PROBLEM TO SOLVE ->
Copy the data below exactly.

— Begin AVAILABLE DATA —

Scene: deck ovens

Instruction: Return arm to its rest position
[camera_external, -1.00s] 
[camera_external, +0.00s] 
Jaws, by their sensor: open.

— End AVAILABLE DATA —

WRITTEN SOLUTION ->
Scene: deck ovens

Instruction: Return arm to its rest position
[camera_external, -1.00s] 
[camera_external, +0.00s] 
Jaws, by their sensor: open.

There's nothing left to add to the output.